The Oval Office conversation took place on June 17, 1971, during a dramatic conflict between the government and the press over publication of a secret Defense Department history of the war known as the "Pentagon Papers."

Nixon, White House Chief of Staff Haldeman and Kissinger, then national security adviser, have obviously been talking about the papers when the taped segment, recently made available at the National Archives, begins.

"You can blackmail Johnson on this stuff," Haldeman said.

"What?" Nixon responded quickly. He always suspected that Johnson had stopped the bombing as a political ploy, to help the Democratic candidate, Vice President Hubert H. Humphrey, overcome Nixon's lead. Now Nixon wanted Johnson to do him a favor by publicly denouncing the publication of the Pentagon Papers.

"You can blackmail Johnson on this stuff and it might be worth doing," Haldeman said.

"How?" Nixon asked.

"The bombing-halt stuff is all in the same file," Haldeman said. "It's in the same hands."

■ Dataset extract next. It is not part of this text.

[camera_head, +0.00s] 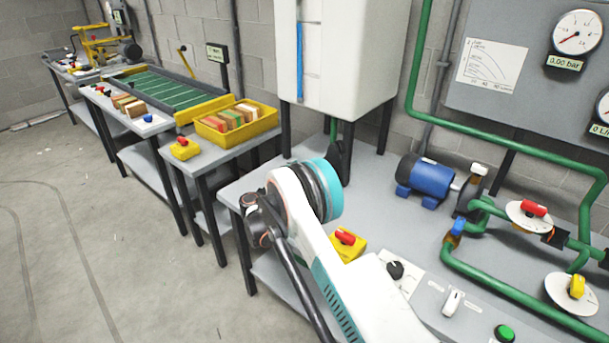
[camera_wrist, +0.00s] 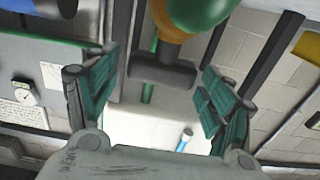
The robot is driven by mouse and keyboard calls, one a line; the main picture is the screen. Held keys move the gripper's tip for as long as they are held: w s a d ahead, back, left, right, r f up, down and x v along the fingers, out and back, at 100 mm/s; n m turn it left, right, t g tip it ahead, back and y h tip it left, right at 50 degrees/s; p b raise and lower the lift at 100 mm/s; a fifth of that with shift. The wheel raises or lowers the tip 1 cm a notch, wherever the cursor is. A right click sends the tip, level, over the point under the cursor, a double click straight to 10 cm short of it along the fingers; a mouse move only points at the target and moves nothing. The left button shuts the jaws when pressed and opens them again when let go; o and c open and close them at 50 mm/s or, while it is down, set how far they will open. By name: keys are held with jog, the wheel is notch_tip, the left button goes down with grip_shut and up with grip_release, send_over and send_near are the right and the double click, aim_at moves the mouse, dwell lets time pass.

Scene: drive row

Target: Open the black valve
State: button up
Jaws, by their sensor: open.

"Oh, how does that shape up?" the president said. "It isn't in these papers," Haldeman said, alluding to the fact that the secret history ended in early 1968, months before the bombing halt that Nixon, in his memoirs, said "unquestionably resulted in a last-minute surge of support for Humphrey." However, Haldeman added, "the whole bombing halt file -- "

"Do we have it?" Nixon interrupted. "I asked for it. You said you didn't have it."

Haldeman said "we can't find" it.

"We have nothing here, Mr. President," Kissinger interjected.

"Goddammit, I asked for it," Nixon said. "I said I needed it. . . ."

Kissinger said he and Haldeman had been trying to compose their own study.

"Bob and I have been trying to put the damn thing together for three years," Kissinger said.

Haldeman added: "We have a basic history. We constructed our own. But there is a file on it."

"Where?" Nixon demanded.

"Huston swears to God there's a file on it at Brookings," Haldeman said, referring to White House aide Tom Charles Huston.

"I wouldn't be surprised," Kissinger said.

Nixon, as he later wrote, was "furious and frustrated." He had asked Haldeman soon after taking office to get him a copy of the Pentagon file on events leading up to LBJ's bombing halt. Now he was being told that "top-secret government reports were out of reach in the hands of a private think tank largely staffed with antiwar Democrats. It seemed absurd."

On the tape, Nixon said: "Now if you remember Huston's plan -- "

Huston in 1970 recommended lifting restraints on intelligence gathering and resuming surreptitious entries, covert mail covers and the like, even though they were illegal. Nixon had approved the plan, but it was withdrawn after opposition from FBI Director J. Edgar Hoover and Attorney General John N. Mitchell.

"Yeah, why?" Haldeman asked.

Kissinger interjected: "But couldn't we go over? Now Brookings has no right to classified -- "

The president didn't let Kissinger finish. "You know why," Nixon told Haldeman. "I mean I want it {the Huston plan} implemented. . . . Goddammit, get in and get those files. Blow the safe and get them."

In his memoirs, Nixon acknowledged in softer language that he wanted the bombing halt file from Brookings, "even if it meant having to get it surreptitiously." But he didn't use the word "blackmail," and he didn't mention LBJ directly. Nixon wrote that he simply "wanted to know what actually happened" and that he "also wanted the information as potential leverage against those in Johnson's administration who were now trying to undercut my war policy."

Nixon ordered a break-in at the Brookings at least twice more, on June 30 and July 1, 1971, at one point pounding on the desk in exasperation that his aides had not pulled it off. They never did, according to officials at Brookings. In any case, "there were no classified documents at all at Brookings. . . . It was all just their own paranoia," said Morton Halperin, a former Defense Department official who was then working at the think tank. Kissinger spokesman Jerry Bremer said he did not see the tape "as an endorsement {by Kissinger} of a surreptitious entry. It's ambiguous."